### Collected material:
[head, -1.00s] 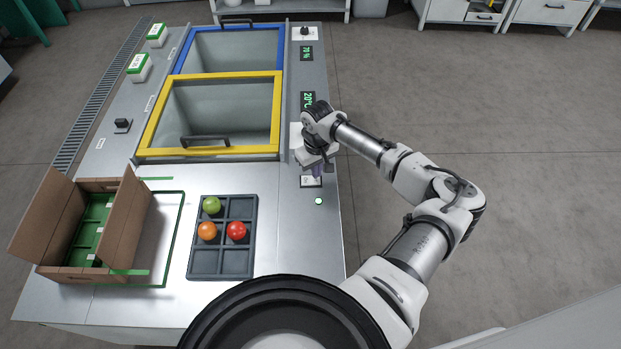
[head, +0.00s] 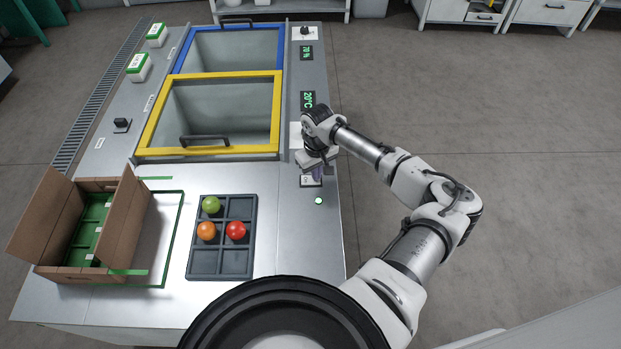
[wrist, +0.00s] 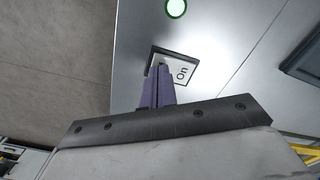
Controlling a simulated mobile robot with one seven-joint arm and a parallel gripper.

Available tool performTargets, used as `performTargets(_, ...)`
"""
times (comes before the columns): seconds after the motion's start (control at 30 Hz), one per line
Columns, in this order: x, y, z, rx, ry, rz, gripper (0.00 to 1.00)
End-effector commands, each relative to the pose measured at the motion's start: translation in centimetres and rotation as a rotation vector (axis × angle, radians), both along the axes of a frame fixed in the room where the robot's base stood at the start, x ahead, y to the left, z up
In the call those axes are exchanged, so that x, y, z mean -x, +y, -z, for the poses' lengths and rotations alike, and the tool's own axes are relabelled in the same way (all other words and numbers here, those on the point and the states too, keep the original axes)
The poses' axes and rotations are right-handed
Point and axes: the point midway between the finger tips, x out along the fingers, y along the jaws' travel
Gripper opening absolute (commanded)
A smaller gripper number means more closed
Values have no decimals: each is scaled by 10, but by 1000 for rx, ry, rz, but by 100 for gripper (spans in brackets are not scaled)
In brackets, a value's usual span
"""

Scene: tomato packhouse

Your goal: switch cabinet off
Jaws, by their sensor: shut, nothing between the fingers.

### Work required:
Your task is to pick out every line with the string "between" and copy it.

### Answer to this exercise:
Point and axes: the point midway between the finger tips, x out along the fingers, y along the jaws' travel
Jaws, by their sensor: shut, nothing between the fingers.

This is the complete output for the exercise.